幕末からの動乱や廃仏毀釈や神仏分離、上知令の影響でどの様にしていたのだろうか。そうしているうちに出された資料が昨年2017年に出た京都大学学術出版会:京都の庭園 上

www.kyoto-up.or.jp/book.php?isbn=9784814001019 

 

京都の庭園 上. 御所から町屋まで. 飛田 範夫氏のご本。さすが飛田先生よくお調べになっています。今回かなり参考になりましたが、植熊の存在は今一つ明らかになりませんでした。

 

翌日、6日にお会いした植彌加藤博士もご存じないという事でした。是非次回、機会があれば植熊さんに直接聞いてみようと思います。

 

京鋏大覚寺

大覚寺の鋏は1973年昭和48年口清が廃業し、京都太秦、大覚寺の近くで野鍛冶をやっていた野中氏。周辺には植木屋も多く、鋤や鍬鉈などの注文も多かった。当時、口清や正隆の鋏はでっぷり太く握っていたらタコができるようなつくりであった。野中さんの工夫で鋏を作り上げる。

 

口清の鋏は実際太目で自重があり、打ち鳴らした時の音もいい。例えが良いかどうか判断しかねますが、リーガルの靴の様に程よく重さがあり安定感を感じます。30年前に使っていた鋏の重さは252g通常の重さは250gと思っていい。重春246g口清270g大隅297gとすると口清の鋏は20g重い。270gの目安はUCC 上島珈琲店 ミルク珈琲 270gとほぼ同じ重さ。

 

ちなみに、およそ10gの目安はミニトマト(プチトマト)一個に相当するらしい。

 

 

大隅細足252g

 

重春246g

 

口清270g

 

大隅全鋼297g

:今までの切箸と同じ重さで切り口の綺麗な鋏を作ることに成功。

 

キリバシ8寸で255gこれはあらまし想像ができる。

 

焼き入れして強度を増し、華奢ではあるが剛性がある。

 

7.5寸で237gのキリバシは、バランスの取れた大きさになっていて使いやすいですね。

おそらく手入向きの大きさと云えるかもしれません。

:刃の寿命となると、刃先だけ交換した。

 

これについては、ブログにあるように慣れた持ち手に固執したため溶接で刃の部分を付けた。

 

溶接の技術が素晴らしい技術だと想像できます。作業場に勾玉の様に下がっていたのを確認しました。

 

馴染んだ持ち手と刃が交換出来たら理想的だと思いますが現在では無いということは、鋏の使用頻度が低くなっているという事だろうか。

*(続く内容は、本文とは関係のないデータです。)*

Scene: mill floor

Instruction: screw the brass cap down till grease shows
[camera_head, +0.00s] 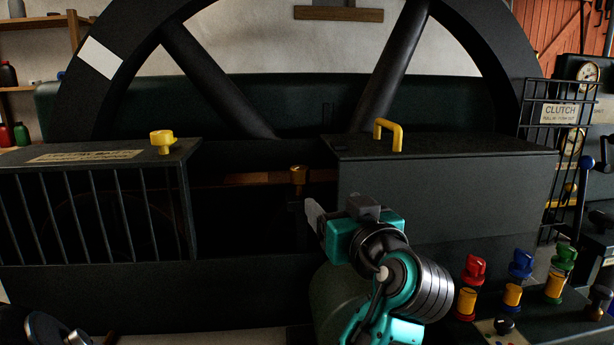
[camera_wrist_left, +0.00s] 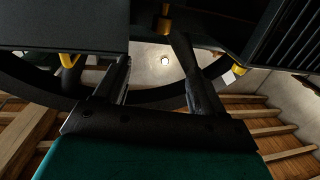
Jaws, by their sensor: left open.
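The small brass cap (camera_head: 298,174) stands upright on a dark stem in the gap between the two dark machine covers. My left gripper (camera_head: 314,214) is just below and to the right of it in the head view, its fingers pointing toward the gap. The left wrist view shows the brass cap (camera_wrist_left: 165,24) at the top, beyond the open fingers (camera_wrist_left: 152,52), with nothing held between them. I see no clear contact with the cap. No grease can be made out. My right gripper is not in view.
A barred cover with a yellow knob (camera_head: 162,140) stands left of the gap. A solid cover with a yellow handle (camera_head: 388,132) stands right. A large spoked flywheel (camera_head: 205,72) rises behind. Red (camera_head: 472,270), blue (camera_head: 520,264) and green (camera_head: 562,258) knobs stand at lower right.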

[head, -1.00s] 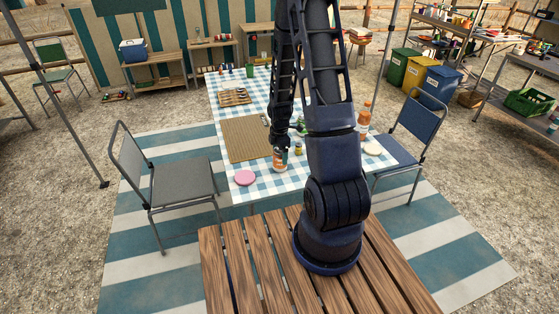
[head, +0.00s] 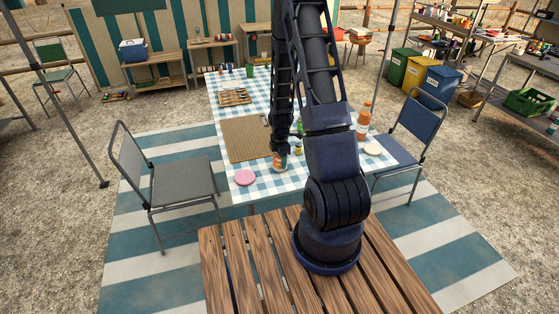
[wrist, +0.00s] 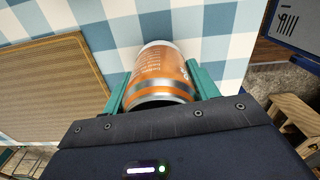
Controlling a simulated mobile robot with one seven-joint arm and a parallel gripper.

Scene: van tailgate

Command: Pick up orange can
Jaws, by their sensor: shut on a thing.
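The orange can (wrist: 160,75) sits between the two green fingers of my gripper (wrist: 160,88) in the wrist view. It has silver rims and pale print, and a finger lies against each side. In the head view the can (head: 279,162) is at the near edge of the checked table, under the end of my arm. My gripper (head: 279,150) is shut on it. My arm hides part of the can's top, and I cannot tell whether its base touches the cloth.
The table (head: 268,184) has a blue and white checked cloth. A brown mat (head: 246,139), a pink disc (head: 244,177), an orange bottle (head: 364,120) and a pale round thing (head: 373,149) lie around. Chairs (head: 178,180) stand at both sides.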

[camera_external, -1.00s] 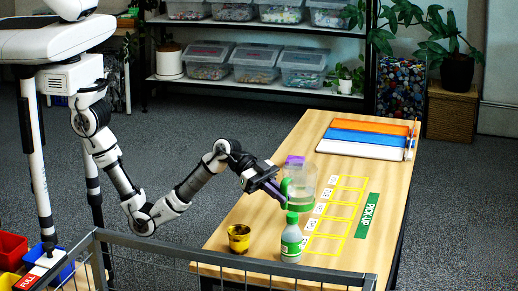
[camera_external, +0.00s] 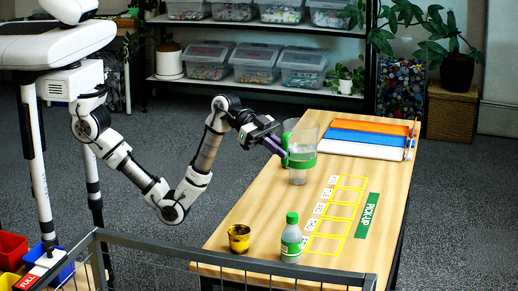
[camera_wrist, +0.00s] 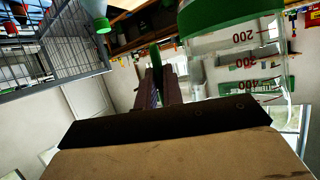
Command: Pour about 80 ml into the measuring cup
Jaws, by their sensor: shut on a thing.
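A clear jug (camera_external: 305,133) with a green base, green handle and red volume marks is held above the table, roughly upright. My gripper (camera_external: 278,148) is shut on its green handle. In the wrist view, which looks inverted, the fingers (camera_wrist: 157,85) pinch the handle beside the jug (camera_wrist: 235,60), whose marks 200, 300 and 400 show. Its liquid level is unclear. I cannot tell whether this is the measuring cup. No stream shows between them.
A green-capped bottle (camera_external: 291,243) and a yellow cup with dark contents (camera_external: 239,239) stand at the table's near end. Yellow marked boxes (camera_external: 335,212) lie right of them. Orange, blue and white trays (camera_external: 366,138) lie at the back. A metal rail (camera_external: 225,260) runs in front.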

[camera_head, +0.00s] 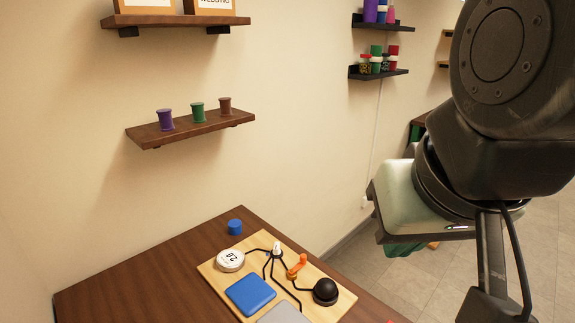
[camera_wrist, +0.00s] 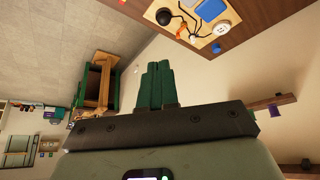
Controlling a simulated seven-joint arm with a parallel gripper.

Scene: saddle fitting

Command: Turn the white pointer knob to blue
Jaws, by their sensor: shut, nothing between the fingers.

確か30年前の一丁の値段はたしか8000円ほどだった記憶があります。

 

どうしても材料や政策手間を考慮すると親方一人工分以上の制作価格はかかりますよね。

 

大覚寺の初期の鋏は丸棒のかしめでなく、大きさの違う片方だけ回るかしめだった。

これは「かち込み」といって、片方を止める技法で播州物に多い技術です。片方を止める事で芯金を打ち丸め易い工程の一つであったろうと考えられます。

 

もしかしたら口清さんの初期は「かち込み」だったのか、という疑問から質問しました。が、そうでもなかったようです。お客さんからの要望で、芯金を途中から7mmの丸棒に製法をチェンジ。

 

鋼に軟鉄を付ける。

これについては、鋼の厚みと裏スキに関係していて、厚みがないと裏スキが出来ないのと厚みと重さを軽減するための工夫だったと推測できます。ご存じのとおり京鋏は当初からガタガタに出来ており、堺の鋏面で切る構造と比較すると京鋏は点で切る構造といえる。その時、口清さんが云っているように「噛みださない事」というのは、空握りの際に握り締めた時、刃どおしが噛合う事を指し、お互いに鋼の剛性と裏スキ部分と擦りあう併せの微妙な部分が働いて切断に至っていることになる。

 

 

画像は、京鋏三態、左側が口清型(神戸型)といわれる形、ツル部分を取ると素直にキリバシになる。右側の胴長タイプはこれよりももっと長い胴長を希望されることがあったそうだ。(重春の当主談)

 

 

 

現在の京都に現存する京鋏を見ると重春・大隅・野中これらの特徴として鋏が回転する構造になっている。

これについては、鋏を研ぐ際大変便利な構造となっている。

 

芯金が丸棒の特徴をいうとある程度使い緩くなったころ回るようになる。この構造に慣れると手放せません。